We noticed, however, that although The Met had acquired five medieval works from the Goldschmidt-Rothschild collection, it had not purchased them at the 1950 Parke-Bernet sale. Instead, it had acquired them from a dealer, Rosenberg & Stiebel, at their New York location. But this dealer had also not purchased these works at the auction, making the question of how and why these medieval works of art had been separated from the rest of the collection before the auction that much more intriguing.

The five medieval works that The Met purchased from Rosenberg & Stiebel included a thirteenth-century copper and champlevé enameled censer, as well as a mirror back and a hunting set with knife, sharpener, and sheath, both of which are now thought to date to the late nineteenth century, and all of which are at The Met (above). But the two most important works from this group were a pair of rare fifteenth-century silver, gilded silver, and engraved beakers, created in Ingolstadt, Germany.


Hans Greiff (German, active ca. 1470–d. 1516). Covered beaker, ca. 1470. Made in Ingolstadt, Bavaria, Germany. Silver, gilded silver, enamel, and glass, H: 14 3/8 in. (36.5 cm). The Metropolitan Museum of Art, New York, The Cloisters Collection, 1950 (50.7.1a, b)

The first is an engraved covered beaker, standing on three trilobed pedestals, with "wild men" holding blank shields perched at its feet. While the inhabited foliate engraving has been compared with decorative prints by Master E.S., a mid-fifteenth-century German goldsmith and engraver who signed his engravings with that monogram, scholars now consider this engraving to be modern, not medieval, and perhaps completed sometime in the nineteenth century.

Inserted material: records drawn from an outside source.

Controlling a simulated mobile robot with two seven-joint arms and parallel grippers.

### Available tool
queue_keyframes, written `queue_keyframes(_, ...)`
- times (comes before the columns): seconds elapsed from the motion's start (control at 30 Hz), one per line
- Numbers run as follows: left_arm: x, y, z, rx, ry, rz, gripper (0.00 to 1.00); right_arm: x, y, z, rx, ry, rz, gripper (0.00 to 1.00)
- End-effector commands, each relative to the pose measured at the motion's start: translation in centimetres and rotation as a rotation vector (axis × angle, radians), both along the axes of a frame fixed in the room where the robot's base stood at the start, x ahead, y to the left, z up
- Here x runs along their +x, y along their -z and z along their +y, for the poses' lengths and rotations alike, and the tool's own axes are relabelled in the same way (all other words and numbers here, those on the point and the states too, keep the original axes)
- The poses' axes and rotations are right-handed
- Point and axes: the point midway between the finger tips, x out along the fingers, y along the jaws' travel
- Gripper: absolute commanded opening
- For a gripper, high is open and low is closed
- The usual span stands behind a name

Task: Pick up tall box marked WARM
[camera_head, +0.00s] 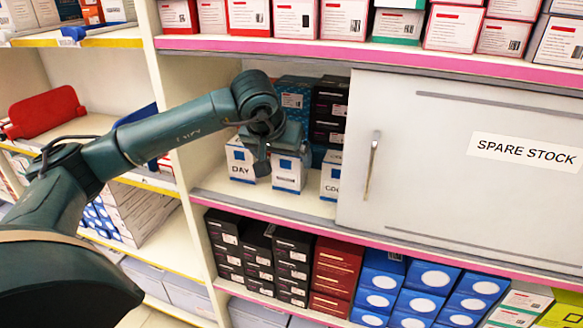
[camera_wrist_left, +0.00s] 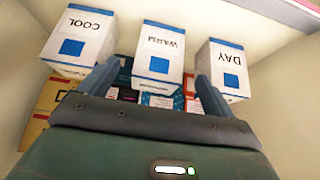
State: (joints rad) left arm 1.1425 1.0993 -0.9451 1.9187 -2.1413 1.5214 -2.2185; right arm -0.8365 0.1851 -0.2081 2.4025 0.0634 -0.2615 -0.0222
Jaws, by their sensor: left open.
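The tall white box marked WARM (camera_wrist_left: 160,50) stands in the middle of three similar boxes in the left wrist view, its lettering upside down. In the head view it is the middle white box (camera_head: 289,174), its upper part covered by my gripper. My left gripper (camera_wrist_left: 157,76) is open and empty, with one finger toward each side of the WARM box. In the head view the gripper (camera_head: 276,150) is at the shelf opening, in front of the boxes. I cannot tell whether the fingers touch anything. My right gripper is not in view.
The box marked DAY (camera_head: 240,162) and the box marked COOL (camera_wrist_left: 80,38) stand close on either side. Darker boxes (camera_head: 329,110) are stacked behind. A sliding door marked SPARE STOCK (camera_head: 460,150) closes the right of the compartment. Bare shelf (camera_head: 222,187) shows in front.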

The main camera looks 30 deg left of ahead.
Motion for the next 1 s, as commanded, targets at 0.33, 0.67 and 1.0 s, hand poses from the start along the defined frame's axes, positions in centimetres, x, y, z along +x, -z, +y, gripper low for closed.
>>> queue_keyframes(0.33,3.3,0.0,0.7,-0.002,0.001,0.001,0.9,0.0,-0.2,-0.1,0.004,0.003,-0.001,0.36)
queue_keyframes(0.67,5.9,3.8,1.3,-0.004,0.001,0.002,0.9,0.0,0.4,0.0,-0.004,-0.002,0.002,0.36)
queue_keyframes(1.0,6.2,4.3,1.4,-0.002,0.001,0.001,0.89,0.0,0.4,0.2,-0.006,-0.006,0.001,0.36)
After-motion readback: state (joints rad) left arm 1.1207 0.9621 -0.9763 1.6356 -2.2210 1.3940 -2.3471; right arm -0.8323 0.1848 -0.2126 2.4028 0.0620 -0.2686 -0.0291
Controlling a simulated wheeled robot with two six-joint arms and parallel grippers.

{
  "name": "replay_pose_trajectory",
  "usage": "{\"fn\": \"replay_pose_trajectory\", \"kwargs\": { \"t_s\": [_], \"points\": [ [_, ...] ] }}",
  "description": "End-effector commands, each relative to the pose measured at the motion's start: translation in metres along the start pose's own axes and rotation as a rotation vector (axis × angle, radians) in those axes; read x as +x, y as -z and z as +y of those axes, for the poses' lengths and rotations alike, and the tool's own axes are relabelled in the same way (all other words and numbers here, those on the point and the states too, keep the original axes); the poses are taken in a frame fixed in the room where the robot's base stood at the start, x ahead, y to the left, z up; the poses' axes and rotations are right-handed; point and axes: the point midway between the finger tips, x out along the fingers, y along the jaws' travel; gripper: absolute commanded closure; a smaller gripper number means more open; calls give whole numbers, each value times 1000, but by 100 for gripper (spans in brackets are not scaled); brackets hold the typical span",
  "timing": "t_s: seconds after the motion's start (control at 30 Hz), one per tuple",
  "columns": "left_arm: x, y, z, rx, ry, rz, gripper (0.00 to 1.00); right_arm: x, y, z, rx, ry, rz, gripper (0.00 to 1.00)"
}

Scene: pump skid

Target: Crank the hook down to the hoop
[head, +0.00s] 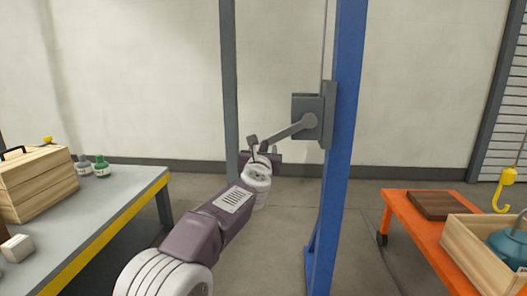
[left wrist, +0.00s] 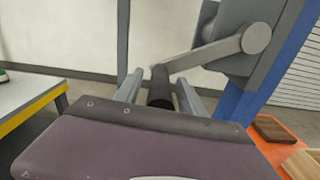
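A grey winch (head: 308,104) is fixed to a blue post (head: 345,130). Its crank arm (head: 285,132) points left and slightly down; it also shows in the left wrist view (left wrist: 210,56). My left gripper (head: 262,153) is at the crank's outer end. In the left wrist view, the dark crank handle (left wrist: 160,88) lies between my two fingers, with a narrow gap seeming to show on each side. A yellow hook (head: 504,190) hangs at the right, above a teal load (head: 514,245) whose hoop is partly cut off by the frame edge. My right gripper is out of view.
An orange table (head: 411,224) at the right holds a wooden crate (head: 465,261) and a dark board (head: 440,205). A grey workbench (head: 95,212) at the left carries a wooden box (head: 36,185) and small bottles.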

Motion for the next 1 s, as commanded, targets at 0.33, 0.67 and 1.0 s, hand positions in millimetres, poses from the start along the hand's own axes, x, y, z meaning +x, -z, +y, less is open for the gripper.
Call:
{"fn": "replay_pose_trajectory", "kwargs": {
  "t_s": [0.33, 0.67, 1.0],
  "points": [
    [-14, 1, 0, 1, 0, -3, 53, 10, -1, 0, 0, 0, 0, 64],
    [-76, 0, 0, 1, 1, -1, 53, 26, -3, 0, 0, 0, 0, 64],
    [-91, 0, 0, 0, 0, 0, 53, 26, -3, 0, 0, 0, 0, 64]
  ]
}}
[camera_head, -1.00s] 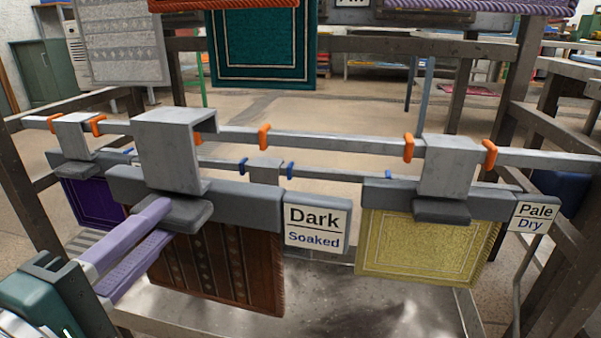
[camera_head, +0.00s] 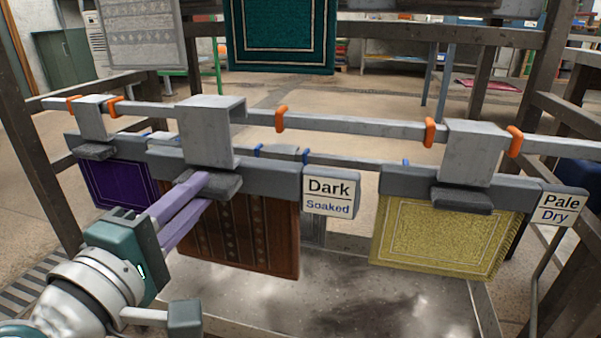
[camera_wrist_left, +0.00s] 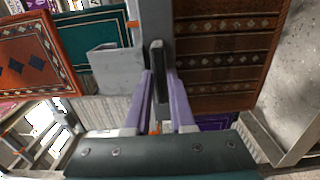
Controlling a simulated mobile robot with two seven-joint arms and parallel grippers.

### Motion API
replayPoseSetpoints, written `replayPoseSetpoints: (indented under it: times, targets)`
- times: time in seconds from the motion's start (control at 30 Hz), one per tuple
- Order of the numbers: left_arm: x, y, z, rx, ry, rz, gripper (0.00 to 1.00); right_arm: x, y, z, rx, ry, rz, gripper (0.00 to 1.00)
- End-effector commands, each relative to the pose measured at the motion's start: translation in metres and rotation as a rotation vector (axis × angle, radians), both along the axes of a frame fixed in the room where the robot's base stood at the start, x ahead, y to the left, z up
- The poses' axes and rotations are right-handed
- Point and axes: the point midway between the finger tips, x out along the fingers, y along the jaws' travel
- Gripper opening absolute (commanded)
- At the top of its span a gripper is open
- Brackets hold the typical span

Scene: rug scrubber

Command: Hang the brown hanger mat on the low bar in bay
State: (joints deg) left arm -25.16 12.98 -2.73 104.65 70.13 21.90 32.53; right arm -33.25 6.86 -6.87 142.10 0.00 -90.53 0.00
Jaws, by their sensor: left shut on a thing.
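The brown mat (camera_head: 245,235) hangs from a grey hanger (camera_head: 265,182) with a "Dark / Soaked" label (camera_head: 331,190). My left gripper (camera_head: 200,185) is shut on the tab below the hanger's big hook (camera_head: 208,135). In the left wrist view, the purple fingers (camera_wrist_left: 160,95) pinch this tab, with the brown mat (camera_wrist_left: 225,50) to the right. The low front bar (camera_head: 350,125) runs behind or through the hook; I cannot tell if the hook rests on it. An orange marker (camera_head: 281,118) sits on the bar right of the hook. My right gripper is not in view.
A purple mat (camera_head: 118,185) hangs at the left and a yellow mat (camera_head: 440,240), labelled "Pale / Dry" (camera_head: 562,208), at the right. Another bar with blue markers runs behind. A teal mat (camera_head: 280,35) hangs above. A wet metal tray (camera_head: 345,290) lies below.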

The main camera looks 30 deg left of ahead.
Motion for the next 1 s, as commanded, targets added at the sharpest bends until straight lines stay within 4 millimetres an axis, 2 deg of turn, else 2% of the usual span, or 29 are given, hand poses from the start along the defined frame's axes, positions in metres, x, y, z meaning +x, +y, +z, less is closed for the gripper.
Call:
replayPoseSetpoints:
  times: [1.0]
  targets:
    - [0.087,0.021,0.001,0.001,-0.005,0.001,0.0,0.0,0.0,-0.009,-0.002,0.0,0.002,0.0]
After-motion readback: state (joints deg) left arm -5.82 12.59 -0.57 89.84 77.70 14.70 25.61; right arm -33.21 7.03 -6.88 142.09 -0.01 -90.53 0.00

The beaker has a couple of identifying marks. Located at the bottom of the vessel (not shown) is a rampant panther, the hallmark of the city of Ingolstadt's goldsmiths' guild. On the underside of the beaker's cover (above right) is an enameled plaque, also decorated with the Ingolstadt panther—the city's coat of arms—in blue enamel on silver with tongues of red flame. Although the work has no maker's mark, stylistic features suggest it was made by Hans Greiff (1470–1516), an accomplished goldsmith working in the vicinity of Ingolstadt.